**Exercise goal**
With the line containing "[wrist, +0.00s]" as the first line and the last line of the records as the final one, reproduce that range exactly.

**Source records**
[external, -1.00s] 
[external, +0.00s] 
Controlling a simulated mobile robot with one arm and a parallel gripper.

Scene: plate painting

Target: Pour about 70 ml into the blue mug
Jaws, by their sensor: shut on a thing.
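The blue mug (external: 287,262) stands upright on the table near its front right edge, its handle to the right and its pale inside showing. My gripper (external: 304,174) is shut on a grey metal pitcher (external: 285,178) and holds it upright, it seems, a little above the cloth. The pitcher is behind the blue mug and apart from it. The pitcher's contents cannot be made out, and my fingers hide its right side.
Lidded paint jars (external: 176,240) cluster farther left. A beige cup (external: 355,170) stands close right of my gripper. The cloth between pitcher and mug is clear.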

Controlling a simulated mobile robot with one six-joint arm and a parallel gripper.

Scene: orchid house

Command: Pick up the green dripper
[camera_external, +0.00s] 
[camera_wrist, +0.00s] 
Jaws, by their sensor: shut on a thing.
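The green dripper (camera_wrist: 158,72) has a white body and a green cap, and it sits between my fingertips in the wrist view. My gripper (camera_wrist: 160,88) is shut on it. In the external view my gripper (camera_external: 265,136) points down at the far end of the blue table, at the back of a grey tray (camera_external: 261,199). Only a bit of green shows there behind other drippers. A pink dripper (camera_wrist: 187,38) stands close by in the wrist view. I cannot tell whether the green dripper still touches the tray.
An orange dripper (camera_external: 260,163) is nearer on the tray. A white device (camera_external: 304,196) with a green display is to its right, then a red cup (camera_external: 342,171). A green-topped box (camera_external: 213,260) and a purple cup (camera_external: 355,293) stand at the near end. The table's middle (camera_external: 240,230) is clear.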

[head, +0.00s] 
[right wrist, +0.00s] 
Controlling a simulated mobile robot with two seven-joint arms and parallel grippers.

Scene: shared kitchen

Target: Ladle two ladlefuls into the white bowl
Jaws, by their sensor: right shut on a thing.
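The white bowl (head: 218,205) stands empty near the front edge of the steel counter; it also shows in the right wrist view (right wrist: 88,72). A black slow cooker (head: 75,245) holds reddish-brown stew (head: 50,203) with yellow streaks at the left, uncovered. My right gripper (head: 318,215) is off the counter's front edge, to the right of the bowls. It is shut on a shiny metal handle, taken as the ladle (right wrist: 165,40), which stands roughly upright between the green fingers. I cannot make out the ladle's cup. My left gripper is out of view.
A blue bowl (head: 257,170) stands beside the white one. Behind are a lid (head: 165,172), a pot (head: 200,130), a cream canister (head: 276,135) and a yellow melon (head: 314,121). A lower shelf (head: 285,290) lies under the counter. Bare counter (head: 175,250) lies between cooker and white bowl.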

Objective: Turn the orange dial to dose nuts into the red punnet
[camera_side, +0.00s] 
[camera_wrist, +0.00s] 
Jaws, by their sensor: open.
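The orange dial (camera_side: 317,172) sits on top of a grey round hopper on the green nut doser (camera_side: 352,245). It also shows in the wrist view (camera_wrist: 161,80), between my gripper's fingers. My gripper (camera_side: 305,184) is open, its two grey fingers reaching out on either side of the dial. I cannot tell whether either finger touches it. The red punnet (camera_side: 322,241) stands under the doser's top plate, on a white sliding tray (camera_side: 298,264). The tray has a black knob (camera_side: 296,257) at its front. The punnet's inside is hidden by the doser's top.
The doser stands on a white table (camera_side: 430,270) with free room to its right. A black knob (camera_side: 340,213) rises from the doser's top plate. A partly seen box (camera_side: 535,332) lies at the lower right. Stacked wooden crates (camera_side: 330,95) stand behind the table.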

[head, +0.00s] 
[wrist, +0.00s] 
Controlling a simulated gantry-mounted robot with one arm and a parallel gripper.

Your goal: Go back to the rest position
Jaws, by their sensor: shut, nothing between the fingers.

**Output**
[wrist, +0.00s] 
Controlling a simulated gantry-mounted robot with one arm and a parallel gripper.

Your goal: Go back to the rest position
Jaws, by their sensor: shut, nothing between the fingers.

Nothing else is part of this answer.